• **WHAT THE EXERCISE ASKS**
Write out each line of the listing as it stands, without the images.

• **SOURCE EXCERPT**
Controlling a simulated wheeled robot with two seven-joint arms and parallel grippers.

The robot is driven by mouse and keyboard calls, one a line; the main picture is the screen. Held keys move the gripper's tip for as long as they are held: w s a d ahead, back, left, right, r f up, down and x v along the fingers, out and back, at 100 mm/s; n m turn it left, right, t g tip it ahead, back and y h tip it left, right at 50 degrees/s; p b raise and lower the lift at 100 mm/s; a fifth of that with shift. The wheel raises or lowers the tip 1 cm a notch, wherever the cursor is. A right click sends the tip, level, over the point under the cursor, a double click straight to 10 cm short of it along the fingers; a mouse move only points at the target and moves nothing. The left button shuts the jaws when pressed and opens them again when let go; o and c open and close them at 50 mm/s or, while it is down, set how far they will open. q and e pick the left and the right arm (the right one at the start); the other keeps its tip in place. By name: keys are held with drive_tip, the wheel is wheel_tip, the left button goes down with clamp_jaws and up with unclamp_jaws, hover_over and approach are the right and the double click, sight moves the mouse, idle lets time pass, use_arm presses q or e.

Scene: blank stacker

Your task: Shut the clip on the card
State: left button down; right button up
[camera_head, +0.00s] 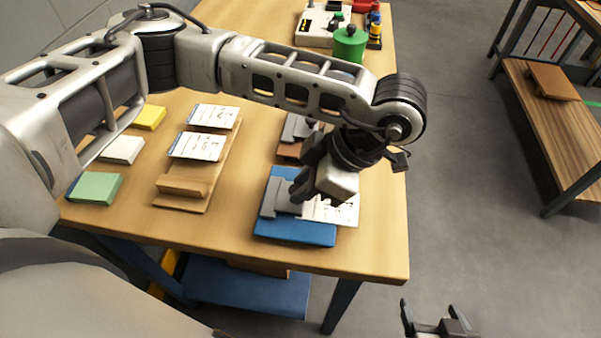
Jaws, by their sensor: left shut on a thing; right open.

• **SOLUTION FOR THIS EXERCISE**
Controlling a simulated wheeled robot with two seven-joint arms and parallel grippers.

The robot is driven by mouse and keyboard calls, one a line; the main picture is the screen. Held keys move the gripper's tip for as long as they are held: w s a d ahead, back, left, right, r f up, down and x v along the fingers, out and back, at 100 mm/s; n m turn it left, right, t g tip it ahead, back and y h tip it left, right at 50 degrees/s; p b raise and lower the lift at 100 mm/s; a fifth of that with shift. The wheel raises or lowers the tip 1 cm a notch, wherever the cursor is. A right click sends the tip, level, over the point under the cursor, a double click straight to 10 cm short of it along the fingers; a mouse move only points at the target and moves nothing. The left button shuts the jaws when pressed and opens them again when let go; o and c open and close them at 50 mm/s or, while it is down, set how far they will open. q and e pick the left and the right arm (the right one at the start); the other keeps its tip in place. By name: keys are held with drive_tip, the wheel is wheel_tip, the left button goes down with clamp_jaws and up with unclamp_jaws, hover_over and approach are the right and the double click, sight moves the mouse, idle lets time pass, use_arm presses q or e.

Scene: blank stacker

Your task: Shut the clip on the card
State: left button down; right button up
[camera_head, +0.00s] 
Jaws, by their sensor: left shut on a thing; right open.

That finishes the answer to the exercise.